Moi : C'est le monsieur qui nous fait la chambre.
Elle : Il est beau, on dirait qu'il est en dimanche. C'est terrible de ne pas reconnaître les gens.
Autour de la piscine, les gens lisent les best-sellers du moment : L'élégance du hérisson, La valse des tortues, tandis que j'impose à Madeleine Mon cœur à
l'étroit.
La route de la Goulette qui nous mène à
Carthage traverse
un lac artificiel, fend la chaleur brumeuse qui créé au loin des halos rendant l'horizon imperméable. La barbarie commence à la
maison chantait
Morrissey sur le second album des Smiths Meat is Murder. Et nous poursuit encore un peu jusqu'ici.

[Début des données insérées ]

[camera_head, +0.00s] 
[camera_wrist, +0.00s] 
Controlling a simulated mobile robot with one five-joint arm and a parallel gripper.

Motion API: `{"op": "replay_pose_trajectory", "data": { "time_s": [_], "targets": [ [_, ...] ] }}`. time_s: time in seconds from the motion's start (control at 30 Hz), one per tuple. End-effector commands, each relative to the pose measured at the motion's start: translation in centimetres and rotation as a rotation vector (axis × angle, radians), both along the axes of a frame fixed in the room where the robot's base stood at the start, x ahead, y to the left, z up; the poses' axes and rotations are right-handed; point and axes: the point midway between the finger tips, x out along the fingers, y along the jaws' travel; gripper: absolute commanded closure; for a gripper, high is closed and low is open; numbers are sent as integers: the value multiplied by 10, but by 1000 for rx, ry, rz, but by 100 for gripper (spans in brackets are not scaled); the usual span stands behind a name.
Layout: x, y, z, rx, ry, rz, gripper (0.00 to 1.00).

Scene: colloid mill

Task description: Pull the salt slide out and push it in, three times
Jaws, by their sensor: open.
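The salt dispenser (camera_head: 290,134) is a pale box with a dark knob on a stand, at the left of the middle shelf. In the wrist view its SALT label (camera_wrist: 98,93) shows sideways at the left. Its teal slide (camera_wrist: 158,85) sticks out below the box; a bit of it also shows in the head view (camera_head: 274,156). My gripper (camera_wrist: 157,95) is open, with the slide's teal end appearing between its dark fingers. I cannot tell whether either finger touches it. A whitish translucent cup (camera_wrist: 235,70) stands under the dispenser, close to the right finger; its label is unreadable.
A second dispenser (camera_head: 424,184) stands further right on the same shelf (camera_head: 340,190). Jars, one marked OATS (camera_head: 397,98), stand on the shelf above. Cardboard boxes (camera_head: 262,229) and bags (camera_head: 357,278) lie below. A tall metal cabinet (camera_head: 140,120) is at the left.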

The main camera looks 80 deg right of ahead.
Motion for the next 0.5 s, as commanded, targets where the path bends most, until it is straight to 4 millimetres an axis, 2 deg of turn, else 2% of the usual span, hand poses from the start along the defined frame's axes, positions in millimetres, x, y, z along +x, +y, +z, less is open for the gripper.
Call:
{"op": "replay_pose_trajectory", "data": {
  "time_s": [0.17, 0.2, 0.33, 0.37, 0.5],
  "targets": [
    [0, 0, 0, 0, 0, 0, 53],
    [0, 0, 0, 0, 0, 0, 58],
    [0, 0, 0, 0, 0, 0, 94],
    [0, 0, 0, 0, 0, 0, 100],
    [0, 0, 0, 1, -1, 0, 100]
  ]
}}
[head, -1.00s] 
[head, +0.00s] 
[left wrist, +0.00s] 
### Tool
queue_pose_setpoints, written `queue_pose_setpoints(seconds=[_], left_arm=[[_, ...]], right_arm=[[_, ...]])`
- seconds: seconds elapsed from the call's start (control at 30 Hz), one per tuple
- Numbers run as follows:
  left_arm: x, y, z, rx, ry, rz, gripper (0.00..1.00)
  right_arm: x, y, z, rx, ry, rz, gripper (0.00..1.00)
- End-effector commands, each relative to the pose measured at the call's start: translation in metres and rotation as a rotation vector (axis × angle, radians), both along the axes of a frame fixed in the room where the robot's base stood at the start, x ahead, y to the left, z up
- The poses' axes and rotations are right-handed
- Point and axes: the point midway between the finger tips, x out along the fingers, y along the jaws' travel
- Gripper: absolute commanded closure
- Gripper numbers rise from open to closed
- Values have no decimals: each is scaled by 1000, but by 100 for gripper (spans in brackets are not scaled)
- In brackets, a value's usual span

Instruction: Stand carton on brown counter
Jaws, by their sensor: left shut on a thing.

Aux abords du palais présidentiel, la radio du taxi-louage diffuse des nouvelles toutes fraîches du contrat de vente de dix-neuf avions Airbus passé par le suprême VRP Sarkozy, justement en
visite dans le pays, avec le président tunisien
Ben Ali.
À nous promener seuls Madeleine et moi dans l'ancienne capitale punique, sans groupe ni guide parmi les ruines, on se serait cru dans un film récent du cinéaste centenaire Manoel de Oliveira,
l'érudition en moins. Mais ce silence, tranquille, éternel et ventilé, aurait pu scier parfaitement à l'une de ses scènes, entre les vestiges de ces thermes phéniciens, surplombant la
Méditerranée.
Finalement peu d'allusions pop lors de ce séjour, le baladeur est d'ailleurs resté confiné dans le tiroir de la chambre 533. Mais des rencontres font le monde petit.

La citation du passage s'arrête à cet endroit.